> **EXERCISE REQUIREMENTS**: From the line with "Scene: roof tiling" through the final line, please write out the listing exactly, including both of those lines.

> **DATA SEGMENT**:
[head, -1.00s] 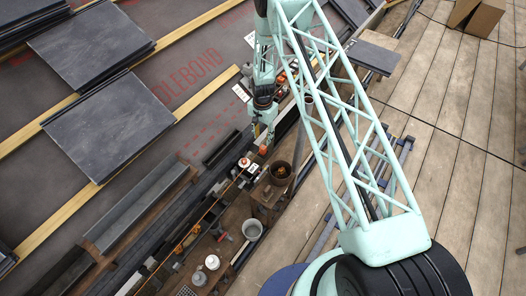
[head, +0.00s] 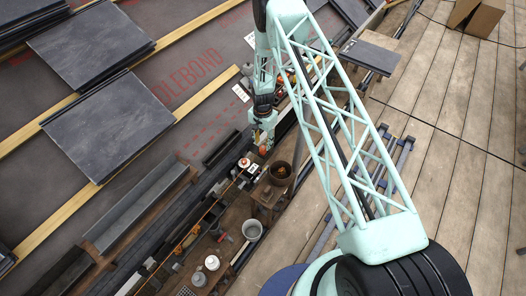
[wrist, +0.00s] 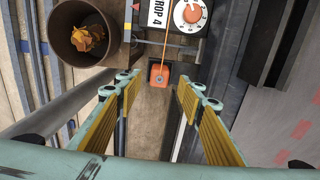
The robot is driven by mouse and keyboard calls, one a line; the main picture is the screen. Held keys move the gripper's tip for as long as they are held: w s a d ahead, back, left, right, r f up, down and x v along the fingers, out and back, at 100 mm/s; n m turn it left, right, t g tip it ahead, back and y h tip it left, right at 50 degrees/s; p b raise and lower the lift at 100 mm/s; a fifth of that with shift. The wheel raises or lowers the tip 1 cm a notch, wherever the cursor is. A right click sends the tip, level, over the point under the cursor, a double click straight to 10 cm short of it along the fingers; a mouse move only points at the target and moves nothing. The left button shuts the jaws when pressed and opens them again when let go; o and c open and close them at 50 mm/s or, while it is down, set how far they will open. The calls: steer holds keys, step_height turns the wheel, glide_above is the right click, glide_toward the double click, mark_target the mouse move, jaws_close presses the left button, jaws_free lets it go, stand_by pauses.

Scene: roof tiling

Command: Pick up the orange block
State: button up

> **PROBLEM SOLUTION**:
Scene: roof tiling

Command: Pick up the orange block
State: button up

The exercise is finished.